Place sweet potatoes in a large sauce pan, cover with water and bring to a boil. Reduce heat and simmer 10 minutes.

Meanwhile, in a large skillet, cook and crumble sausage over medium heat. Add mushrooms and onions and cook until mushrooms are soft. (For a more healthful alternative, drain fat from the sausage, remove from skillet and cook mushrooms and onions in a few teaspoons of olive oil, then add sausage back to the skillet.)

When potatoes are soft enough to pierce with a fork, drain and let cool for 2 to 3 minutes then add to skillet with sausage. Stir in bacon. Scramble up eggs in a mixing bowl, season with salt and pepper, and add to skillet. Allow to firm up a bit before stirring or you’ll have minced eggs instead of nice big chunks! Serve with your favorite breakfast sides!

Skippy’s Southwestern Breakfast Bake

My hubby and his buddies camp out every year at Daytona for the Rolex 24. It’s 24 hours of watching cars go fast, enjoying libations, and most importantly, eating.

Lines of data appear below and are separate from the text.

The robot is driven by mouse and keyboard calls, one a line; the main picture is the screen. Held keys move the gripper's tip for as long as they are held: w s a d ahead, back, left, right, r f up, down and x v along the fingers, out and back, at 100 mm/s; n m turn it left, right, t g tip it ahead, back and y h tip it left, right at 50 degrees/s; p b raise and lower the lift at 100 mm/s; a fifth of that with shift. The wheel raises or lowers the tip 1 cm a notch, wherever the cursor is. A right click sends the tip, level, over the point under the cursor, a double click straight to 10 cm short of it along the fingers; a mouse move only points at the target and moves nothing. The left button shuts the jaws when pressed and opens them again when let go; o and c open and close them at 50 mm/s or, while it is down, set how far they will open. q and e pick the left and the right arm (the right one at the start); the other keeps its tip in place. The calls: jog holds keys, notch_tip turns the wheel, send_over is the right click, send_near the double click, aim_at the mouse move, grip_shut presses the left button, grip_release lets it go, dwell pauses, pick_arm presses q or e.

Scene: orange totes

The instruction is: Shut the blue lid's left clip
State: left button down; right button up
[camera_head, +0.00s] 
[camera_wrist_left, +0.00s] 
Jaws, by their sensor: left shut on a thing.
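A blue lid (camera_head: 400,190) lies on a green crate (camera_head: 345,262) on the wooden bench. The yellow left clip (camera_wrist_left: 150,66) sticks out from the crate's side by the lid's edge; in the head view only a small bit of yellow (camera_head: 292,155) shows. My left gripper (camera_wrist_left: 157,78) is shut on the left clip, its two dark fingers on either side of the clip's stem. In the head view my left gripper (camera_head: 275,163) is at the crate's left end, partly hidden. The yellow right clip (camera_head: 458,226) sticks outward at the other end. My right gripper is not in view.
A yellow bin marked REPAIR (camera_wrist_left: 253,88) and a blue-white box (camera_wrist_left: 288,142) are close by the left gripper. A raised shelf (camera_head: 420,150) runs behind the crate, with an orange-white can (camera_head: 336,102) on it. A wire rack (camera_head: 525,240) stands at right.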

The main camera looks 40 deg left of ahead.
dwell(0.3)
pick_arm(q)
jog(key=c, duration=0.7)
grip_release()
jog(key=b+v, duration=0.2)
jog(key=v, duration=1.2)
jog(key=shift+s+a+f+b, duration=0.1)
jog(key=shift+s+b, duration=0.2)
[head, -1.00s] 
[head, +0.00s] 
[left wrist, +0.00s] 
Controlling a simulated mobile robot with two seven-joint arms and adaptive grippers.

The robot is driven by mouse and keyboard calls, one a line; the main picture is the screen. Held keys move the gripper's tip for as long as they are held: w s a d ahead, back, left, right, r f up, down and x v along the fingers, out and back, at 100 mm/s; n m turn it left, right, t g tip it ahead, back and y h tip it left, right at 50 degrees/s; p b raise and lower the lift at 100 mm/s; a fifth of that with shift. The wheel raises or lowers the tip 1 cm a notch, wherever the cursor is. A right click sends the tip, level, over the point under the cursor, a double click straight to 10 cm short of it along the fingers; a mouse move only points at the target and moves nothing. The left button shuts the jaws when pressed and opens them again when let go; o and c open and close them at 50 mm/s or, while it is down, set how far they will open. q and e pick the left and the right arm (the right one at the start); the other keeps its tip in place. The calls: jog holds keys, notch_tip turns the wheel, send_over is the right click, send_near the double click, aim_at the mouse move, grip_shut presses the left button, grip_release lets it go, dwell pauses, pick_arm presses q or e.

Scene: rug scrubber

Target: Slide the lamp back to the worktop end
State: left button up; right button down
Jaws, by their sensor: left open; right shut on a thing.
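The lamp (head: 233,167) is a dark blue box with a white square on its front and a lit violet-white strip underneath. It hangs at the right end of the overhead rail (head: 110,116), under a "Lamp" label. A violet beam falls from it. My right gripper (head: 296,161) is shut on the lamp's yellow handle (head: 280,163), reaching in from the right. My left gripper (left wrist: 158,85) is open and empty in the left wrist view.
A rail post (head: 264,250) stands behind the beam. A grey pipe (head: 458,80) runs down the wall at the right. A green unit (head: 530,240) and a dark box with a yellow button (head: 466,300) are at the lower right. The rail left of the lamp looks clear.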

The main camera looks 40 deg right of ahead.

Last year, our good friend Skippy brought this casserole to have for breakfast , and my hubby brought back the recipe. It’s a hardy breakfast best enjoyed after a long night, but will also impress any Holiday house guests that maybe looking for a great breakfast from a wonderful host. It can be a bit on the spicy side, so for the not-so-big-a-fan of heat first thing in the morning, use mild Rotel and unseasoned hashbrowns.

  • 1 20 oz package refrigerated Southwestern flavor hashbrowns
  • 1 10.75 oz can cream of mushroom soup
  • 1 10 oz can Rotel
  • 1 small onion, chopped
  • 1 lb cooked, crumbled sausage
  • 1/2 cup sour cream
  • 2 cups shredded cheddar cheese
  • 2 cups Cornflakes
  • 2 tbsp melted butter

Preheat oven to 350 degrees.

In a large mixing bowl, combine first seven ingredients and mix well. Pour into a greased 13×9 baking dish.

Mix together cornflakes and melted butter. Spread evenly on top of hashbrown mixture and bake in preheated oven for 45 minutes. Let cool 10 minutes before serving. Enjoy!